Mr. Starkell, who died earlier this year, is best known for the paddle to the Amazon with his sons, Dana and Jeff, in 1980, in a canoe crafted by the late Winnipegger Bill Brigden, once Canada's best-known canoeist. The two-year trip to Belem, Brazil, was at times harrowing, and its length of 19,600 kilometres earned Don and Dana (Jeff bowed out in Mexico) a spot in the Guinness Book of Records in 1986. The book Paddle to the Amazon inspired people around the world and was followed by Paddle to the Arctic, a trip that saw Mr. Starkell rescued amid ice and slush and on the edge of death by helicopter near Tuktoyaktuk, N.W.T.
Frostbite took his fingers and some toes. Yet, indomitably, he paddled until shortly before his death. Don Starkell was a man of extremes; he did nothing in half measure and his reputation was almost as large as his life. Yet nowhere in Winnipeg is there a testament to this man whose spirit is imprinted on the paddling community here and far beyond.

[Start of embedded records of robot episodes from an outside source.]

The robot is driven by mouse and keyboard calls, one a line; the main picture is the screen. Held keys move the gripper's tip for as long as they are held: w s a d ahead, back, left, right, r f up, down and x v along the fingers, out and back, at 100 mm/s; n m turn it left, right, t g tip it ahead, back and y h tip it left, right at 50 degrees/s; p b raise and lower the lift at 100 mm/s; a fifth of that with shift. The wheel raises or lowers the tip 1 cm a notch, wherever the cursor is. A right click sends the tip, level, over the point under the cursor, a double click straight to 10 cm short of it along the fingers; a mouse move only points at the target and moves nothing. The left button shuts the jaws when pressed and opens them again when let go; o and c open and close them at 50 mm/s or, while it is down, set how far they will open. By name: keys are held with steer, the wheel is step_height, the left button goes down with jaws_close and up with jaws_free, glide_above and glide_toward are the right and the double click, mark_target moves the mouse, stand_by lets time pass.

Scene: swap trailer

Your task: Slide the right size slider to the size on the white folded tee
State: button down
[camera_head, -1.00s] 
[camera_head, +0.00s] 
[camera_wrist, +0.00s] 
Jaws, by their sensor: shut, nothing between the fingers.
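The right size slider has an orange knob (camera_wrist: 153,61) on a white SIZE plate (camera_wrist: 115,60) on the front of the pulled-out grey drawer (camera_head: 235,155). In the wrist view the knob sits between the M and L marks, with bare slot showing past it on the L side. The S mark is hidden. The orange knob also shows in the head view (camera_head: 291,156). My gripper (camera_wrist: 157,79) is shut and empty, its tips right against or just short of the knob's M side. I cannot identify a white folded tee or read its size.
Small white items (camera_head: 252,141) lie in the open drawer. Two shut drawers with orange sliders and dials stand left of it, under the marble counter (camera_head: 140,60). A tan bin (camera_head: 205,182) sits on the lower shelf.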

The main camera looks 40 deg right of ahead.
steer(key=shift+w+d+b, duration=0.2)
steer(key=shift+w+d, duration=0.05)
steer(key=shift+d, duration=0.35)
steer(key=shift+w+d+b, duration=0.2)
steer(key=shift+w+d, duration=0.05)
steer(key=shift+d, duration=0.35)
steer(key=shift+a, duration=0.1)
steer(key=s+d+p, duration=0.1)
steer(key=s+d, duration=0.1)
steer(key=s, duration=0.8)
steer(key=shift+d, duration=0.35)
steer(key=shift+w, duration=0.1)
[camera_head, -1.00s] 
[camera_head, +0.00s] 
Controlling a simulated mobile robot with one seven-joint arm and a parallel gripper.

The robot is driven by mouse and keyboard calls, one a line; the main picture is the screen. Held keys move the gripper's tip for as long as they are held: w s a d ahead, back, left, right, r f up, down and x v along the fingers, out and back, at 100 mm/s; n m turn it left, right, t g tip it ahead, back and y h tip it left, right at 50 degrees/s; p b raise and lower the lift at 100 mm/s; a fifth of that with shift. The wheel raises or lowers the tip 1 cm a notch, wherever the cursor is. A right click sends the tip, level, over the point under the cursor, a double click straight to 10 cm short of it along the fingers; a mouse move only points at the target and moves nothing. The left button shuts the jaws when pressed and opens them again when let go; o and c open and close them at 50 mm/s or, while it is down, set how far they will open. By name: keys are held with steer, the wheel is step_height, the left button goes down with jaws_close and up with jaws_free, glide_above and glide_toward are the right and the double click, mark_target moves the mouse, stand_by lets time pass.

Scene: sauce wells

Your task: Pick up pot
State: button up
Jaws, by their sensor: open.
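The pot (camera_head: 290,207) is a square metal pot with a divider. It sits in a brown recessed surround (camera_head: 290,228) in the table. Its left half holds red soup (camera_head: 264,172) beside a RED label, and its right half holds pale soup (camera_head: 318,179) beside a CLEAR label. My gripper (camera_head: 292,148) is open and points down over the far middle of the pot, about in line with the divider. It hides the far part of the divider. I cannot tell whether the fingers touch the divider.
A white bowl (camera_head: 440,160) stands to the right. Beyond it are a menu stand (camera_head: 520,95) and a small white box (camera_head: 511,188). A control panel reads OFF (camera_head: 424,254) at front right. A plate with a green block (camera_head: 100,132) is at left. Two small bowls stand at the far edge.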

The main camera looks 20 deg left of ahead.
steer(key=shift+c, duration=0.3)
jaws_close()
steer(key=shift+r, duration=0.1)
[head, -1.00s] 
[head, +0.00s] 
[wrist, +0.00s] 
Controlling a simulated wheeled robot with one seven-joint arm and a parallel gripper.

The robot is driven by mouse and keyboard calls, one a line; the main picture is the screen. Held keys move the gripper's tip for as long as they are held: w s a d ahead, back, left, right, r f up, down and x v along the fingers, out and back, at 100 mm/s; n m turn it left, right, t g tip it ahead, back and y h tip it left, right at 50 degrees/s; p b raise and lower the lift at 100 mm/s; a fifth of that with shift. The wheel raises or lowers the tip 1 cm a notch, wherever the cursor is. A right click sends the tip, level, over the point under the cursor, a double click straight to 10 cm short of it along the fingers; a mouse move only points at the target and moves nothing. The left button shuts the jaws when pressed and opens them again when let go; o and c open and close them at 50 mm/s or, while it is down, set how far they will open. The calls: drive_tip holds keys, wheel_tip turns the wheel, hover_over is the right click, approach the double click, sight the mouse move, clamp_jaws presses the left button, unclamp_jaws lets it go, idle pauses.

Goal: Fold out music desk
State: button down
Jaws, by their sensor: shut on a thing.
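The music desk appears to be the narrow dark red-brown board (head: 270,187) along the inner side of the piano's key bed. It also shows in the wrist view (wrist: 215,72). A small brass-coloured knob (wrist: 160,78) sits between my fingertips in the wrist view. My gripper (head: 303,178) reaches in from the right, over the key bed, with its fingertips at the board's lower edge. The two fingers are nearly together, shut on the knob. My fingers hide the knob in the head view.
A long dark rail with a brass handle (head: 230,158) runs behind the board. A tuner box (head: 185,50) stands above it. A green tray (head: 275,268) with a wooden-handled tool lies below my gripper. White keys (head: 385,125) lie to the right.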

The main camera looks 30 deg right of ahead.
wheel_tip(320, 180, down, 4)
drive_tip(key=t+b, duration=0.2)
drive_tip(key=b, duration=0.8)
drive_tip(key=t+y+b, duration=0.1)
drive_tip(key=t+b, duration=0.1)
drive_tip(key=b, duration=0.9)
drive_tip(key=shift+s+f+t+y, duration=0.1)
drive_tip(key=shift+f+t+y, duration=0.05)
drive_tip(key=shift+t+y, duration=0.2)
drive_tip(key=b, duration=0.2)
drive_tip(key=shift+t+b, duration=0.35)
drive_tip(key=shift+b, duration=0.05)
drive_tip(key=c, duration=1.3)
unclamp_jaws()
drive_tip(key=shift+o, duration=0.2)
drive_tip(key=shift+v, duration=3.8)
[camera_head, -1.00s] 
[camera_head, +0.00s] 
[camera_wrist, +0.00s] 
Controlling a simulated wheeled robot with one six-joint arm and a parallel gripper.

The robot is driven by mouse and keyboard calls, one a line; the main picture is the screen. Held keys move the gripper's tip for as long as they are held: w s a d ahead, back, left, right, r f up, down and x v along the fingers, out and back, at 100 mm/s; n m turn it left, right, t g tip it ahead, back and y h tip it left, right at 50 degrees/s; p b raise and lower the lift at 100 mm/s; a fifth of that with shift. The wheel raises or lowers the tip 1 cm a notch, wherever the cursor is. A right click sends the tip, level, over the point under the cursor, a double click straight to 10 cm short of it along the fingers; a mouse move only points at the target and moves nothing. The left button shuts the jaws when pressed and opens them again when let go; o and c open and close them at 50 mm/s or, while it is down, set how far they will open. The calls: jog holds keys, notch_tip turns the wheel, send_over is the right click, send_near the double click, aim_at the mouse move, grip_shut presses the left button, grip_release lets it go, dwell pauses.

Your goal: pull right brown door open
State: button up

He began his paddle to the Amazon near Bronx Place, on the banks of the Red River at Senior Citizen's Park. That would be a fitting place for a life-sized bronze of this man, carrying his canoe to the water's edge. But the long stretches of the Red were his second home; there is ample room for a marker. It is time to get it done, a start on recognizing those who left their marks.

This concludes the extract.